2017 LOOKING STRONG FOR THE COMMERCIAL PROPERTY SECTOR, SAYS LEADING EXPERT

Published 4 January 2017

2017 will be a strong year for the commercial property market as investors seek higher return investments and business demand for premises remains strong, according to one of Norfolk’s leading property experts.

Guy Gowing, Managing Partner at Norfolk-based property services firm Arnolds Keys, is predicting increases in rents of up to 15 per cent in some sectors – although he warns that bad handling of the Brexit negotiations could undermine confidence.

“Although uncertainty over Brexit is casting a shadow over the economy, Norfolk is relatively well-placed to ride the storm, with its good mix of offshore engineering, emerging technology, and service sector strengths,” said Mr Gowing. 

“The fact is that demand for commercial property remains high, and with limited supply in some types of property, we are predicting strong growth in rental yields in 2017.”

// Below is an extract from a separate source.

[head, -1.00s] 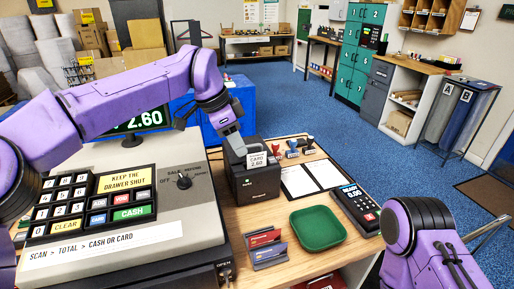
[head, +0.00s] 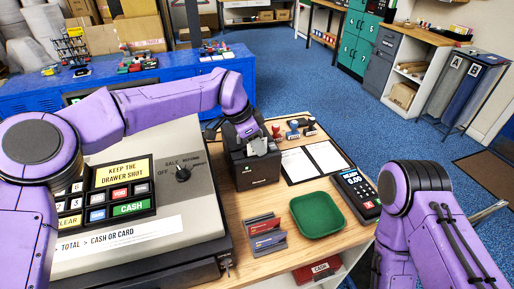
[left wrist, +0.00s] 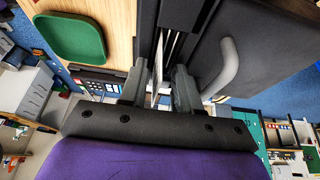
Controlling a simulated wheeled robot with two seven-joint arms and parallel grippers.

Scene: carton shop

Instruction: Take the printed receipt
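The black receipt printer (head: 256,172) stands on the wooden counter beside the cash register. My left gripper (head: 258,142) is at the top of the printer and hides most of the receipt in the head view. In the left wrist view the receipt (left wrist: 158,56) shows edge-on as a thin white strip in front of the printer body (left wrist: 262,50). The fingers of my left gripper (left wrist: 160,78) stand apart, one on each side of the strip. My right arm is at the lower right of the head view, but its gripper does not show.
The cash register (head: 140,225) fills the left of the counter. A card holder (head: 265,235), a green tray (head: 318,215) and a card terminal (head: 357,192) stand in front and to the right. Stamps (head: 293,130) and a two-page sheet (head: 312,162) lie behind.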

Mr Gowing has made some specific predictions for the year:

  • Rents for city centre Grade A offices will rise from their current average of £15.50 to £18 by the end of the year, driven by reduction in supply as office space is either occupied or leaves the market through conversion to residential accommodation under Permitted Development Rights.  Business parks on the periphery of the city will see similar rises.
  • Retail occupancy rates will remain high on the back of continued consumer confidence – and there will be growth in the popularity of out-of-town retail, driven by planning and consumer demand.  However, continued weakness of the pound could drive up inflation and have a knock-on effect for retail.
  • With steady tenant demand and continued low supply, industrial and warehousing property will see rents rise by five per cent during 2017, with starter units performing particularly well, reflecting the health and vitality of the small business sector.
  • Low interest rates will continue to attract investors, with much private equity resources looking for stronger yields than can be achieved through cash deposits.  Mr Gowing is predicting that interest rates will remain at a historically low level, probably ending 2017 at 0.5 per cent.

“Right across the commercial property sector there is strong demand for well-let, good quality buildings,” said Mr Gowing.  “Despite uncertainties over Brexit, that demand has if anything actually strengthened in the second half of 2016, and we see it continuing to grow into 2017.

“The only caveat to this – and it is a potentially large caveat – is that this confidence could easily be undermined by poorly-conducted Brexit negotiations, and in Norfolk as in the rest of the country, business will be watching the Government carefully in the hope that it shows a more focussed and positive direction to the negotiations than it has so far.”